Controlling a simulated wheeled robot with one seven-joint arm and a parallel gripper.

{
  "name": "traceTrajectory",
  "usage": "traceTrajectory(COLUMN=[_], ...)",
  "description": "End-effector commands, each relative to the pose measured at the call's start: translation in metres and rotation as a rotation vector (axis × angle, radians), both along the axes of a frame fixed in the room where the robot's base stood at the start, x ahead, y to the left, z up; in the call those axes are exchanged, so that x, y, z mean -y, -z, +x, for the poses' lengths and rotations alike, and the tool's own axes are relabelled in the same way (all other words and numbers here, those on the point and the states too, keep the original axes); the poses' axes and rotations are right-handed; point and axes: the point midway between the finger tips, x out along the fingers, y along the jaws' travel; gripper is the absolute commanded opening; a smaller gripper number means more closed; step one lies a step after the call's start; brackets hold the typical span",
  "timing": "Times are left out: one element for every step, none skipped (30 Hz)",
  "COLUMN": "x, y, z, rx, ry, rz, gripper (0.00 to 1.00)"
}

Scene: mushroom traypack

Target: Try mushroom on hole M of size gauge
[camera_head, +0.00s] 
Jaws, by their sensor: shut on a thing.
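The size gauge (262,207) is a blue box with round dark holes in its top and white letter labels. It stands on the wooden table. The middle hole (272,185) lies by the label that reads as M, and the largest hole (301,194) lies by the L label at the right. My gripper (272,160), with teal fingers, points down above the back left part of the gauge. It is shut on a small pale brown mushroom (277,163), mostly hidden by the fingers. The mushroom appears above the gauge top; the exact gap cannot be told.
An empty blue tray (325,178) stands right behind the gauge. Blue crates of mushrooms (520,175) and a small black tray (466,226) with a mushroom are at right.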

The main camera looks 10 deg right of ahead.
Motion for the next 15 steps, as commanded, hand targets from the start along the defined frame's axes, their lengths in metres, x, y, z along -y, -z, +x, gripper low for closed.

----

[WHAT YOU HAVE TO DO]: Copy the material above, line for line.

[RESPONSE TO THE EXERCISE]:
Controlling a simulated wheeled robot with one seven-joint arm and a parallel gripper.

{
  "name": "traceTrajectory",
  "usage": "traceTrajectory(COLUMN=[_], ...)",
  "description": "End-effector commands, each relative to the pose measured at the call's start: translation in metres and rotation as a rotation vector (axis × angle, radians), both along the axes of a frame fixed in the room where the robot's base stood at the start, x ahead, y to the left, z up; in the call those axes are exchanged, so that x, y, z mean -y, -z, +x, for the poses' lengths and rotations alike, and the tool's own axes are relabelled in the same way (all other words and numbers here, those on the point and the states too, keep the original axes); the poses' axes and rotations are right-handed; point and axes: the point midway between the finger tips, x out along the fingers, y along the jaws' travel; gripper is the absolute commanded opening; a smaller gripper number means more closed; step one lies a step after the call's start; brackets hold the typical span",
  "timing": "Times are left out: one element for every step, none skipped (30 Hz)",
  "COLUMN": "x, y, z, rx, ry, rz, gripper (0.00 to 1.00)"
}

Scene: mushroom traypack

Target: Try mushroom on hole M of size gauge
[camera_head, +0.00s] 
Jaws, by their sensor: shut on a thing.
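The size gauge (262,207) is a blue box with round dark holes in its top and white letter labels. It stands on the wooden table. The middle hole (272,185) lies by the label that reads as M, and the largest hole (301,194) lies by the L label at the right. My gripper (272,160), with teal fingers, points down above the back left part of the gauge. It is shut on a small pale brown mushroom (277,163), mostly hidden by the fingers. The mushroom appears above the gauge top; the exact gap cannot be told.
An empty blue tray (325,178) stands right behind the gauge. Blue crates of mushrooms (520,175) and a small black tray (466,226) with a mushroom are at right.

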The main camera looks 10 deg right of ahead.
Motion for the next 15 steps, as commanded, hand targets from the start along the defined frame's axes, their lengths in metres, x, y, z along -y, -z, +x, gripper low for closed.

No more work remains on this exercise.